AIM OF THE EXERCISE> Extract the whole listing as it stands. Do not include the pictures.

SOURCE MATERIAL>
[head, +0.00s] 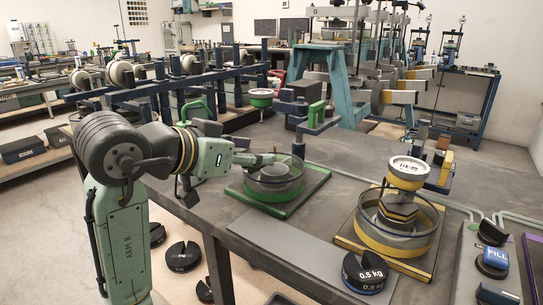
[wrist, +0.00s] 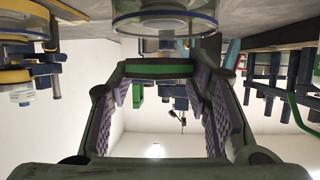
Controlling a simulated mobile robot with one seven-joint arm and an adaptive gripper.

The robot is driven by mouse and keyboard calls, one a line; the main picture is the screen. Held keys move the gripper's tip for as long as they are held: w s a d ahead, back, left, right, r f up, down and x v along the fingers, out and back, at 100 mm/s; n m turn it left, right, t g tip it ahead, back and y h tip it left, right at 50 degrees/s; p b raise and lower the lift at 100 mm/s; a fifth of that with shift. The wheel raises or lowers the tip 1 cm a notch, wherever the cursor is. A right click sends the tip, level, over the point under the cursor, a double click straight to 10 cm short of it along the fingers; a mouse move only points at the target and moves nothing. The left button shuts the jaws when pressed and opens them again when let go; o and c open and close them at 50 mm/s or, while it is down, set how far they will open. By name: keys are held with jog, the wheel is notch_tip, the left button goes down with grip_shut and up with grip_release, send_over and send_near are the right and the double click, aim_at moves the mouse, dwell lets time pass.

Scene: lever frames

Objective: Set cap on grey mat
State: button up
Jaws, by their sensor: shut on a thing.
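My gripper (head: 268,159) reaches from the left over the green-edged station on the bench. In the wrist view, which is upside down, its two purple-padded fingers (wrist: 160,72) stand apart with a green bar (wrist: 160,71) spanning between them. I cannot tell whether this bar is part of the cap. A clear ring (head: 273,182) stands on the green tray (head: 308,199) just below my gripper; a clear ring with a blue rim (wrist: 165,22) shows near the fingertips.
A yellow station (head: 392,238) with a white-topped stack (head: 408,170) stands right of the mat. A black 0.5 kg weight (head: 365,271) sits at the mat's right end. A dark block (head: 290,109) and blue posts stand behind the green tray.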

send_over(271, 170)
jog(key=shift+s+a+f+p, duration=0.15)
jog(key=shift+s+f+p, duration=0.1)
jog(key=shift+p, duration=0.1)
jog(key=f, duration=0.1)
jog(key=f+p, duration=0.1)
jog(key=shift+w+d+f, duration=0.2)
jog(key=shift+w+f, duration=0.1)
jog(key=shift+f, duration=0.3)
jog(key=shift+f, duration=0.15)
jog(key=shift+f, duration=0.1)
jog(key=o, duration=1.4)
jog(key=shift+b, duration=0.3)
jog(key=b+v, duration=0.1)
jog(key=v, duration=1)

FINAL RESULT>
[head, +0.00s] 
[wrist, +0.00s] 
Controlling a simulated mobile robot with one seven-joint arm and an adaptive gripper.

The robot is driven by mouse and keyboard calls, one a line; the main picture is the screen. Held keys move the gripper's tip for as long as they are held: w s a d ahead, back, left, right, r f up, down and x v along the fingers, out and back, at 100 mm/s; n m turn it left, right, t g tip it ahead, back and y h tip it left, right at 50 degrees/s; p b raise and lower the lift at 100 mm/s; a fifth of that with shift. The wheel raises or lowers the tip 1 cm a notch, wherever the cursor is. A right click sends the tip, level, over the point under the cursor, a double click straight to 10 cm short of it along the fingers; a mouse move only points at the target and moves nothing. The left button shuts the jaws when pressed and opens them again when let go; o and c open and close them at 50 mm/s or, while it is down, set how far they will open. By name: keys are held with jog, the wheel is notch_tip, the left button goes down with grip_shut and up with grip_release, send_over and send_near are the right and the double click, aim_at moves the mouse, dwell lets time pass.

Scene: lever frames

Objective: Set cap on grey mat
State: button up
Jaws, by their sensor: shut on a thing.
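My gripper (head: 268,159) reaches from the left over the green-edged station on the bench. In the wrist view, which is upside down, its two purple-padded fingers (wrist: 160,72) stand apart with a green bar (wrist: 160,71) spanning between them. I cannot tell whether this bar is part of the cap. A clear ring (head: 273,182) stands on the green tray (head: 308,199) just below my gripper; a clear ring with a blue rim (wrist: 165,22) shows near the fingertips.
A yellow station (head: 392,238) with a white-topped stack (head: 408,170) stands right of the mat. A black 0.5 kg weight (head: 365,271) sits at the mat's right end. A dark block (head: 290,109) and blue posts stand behind the green tray.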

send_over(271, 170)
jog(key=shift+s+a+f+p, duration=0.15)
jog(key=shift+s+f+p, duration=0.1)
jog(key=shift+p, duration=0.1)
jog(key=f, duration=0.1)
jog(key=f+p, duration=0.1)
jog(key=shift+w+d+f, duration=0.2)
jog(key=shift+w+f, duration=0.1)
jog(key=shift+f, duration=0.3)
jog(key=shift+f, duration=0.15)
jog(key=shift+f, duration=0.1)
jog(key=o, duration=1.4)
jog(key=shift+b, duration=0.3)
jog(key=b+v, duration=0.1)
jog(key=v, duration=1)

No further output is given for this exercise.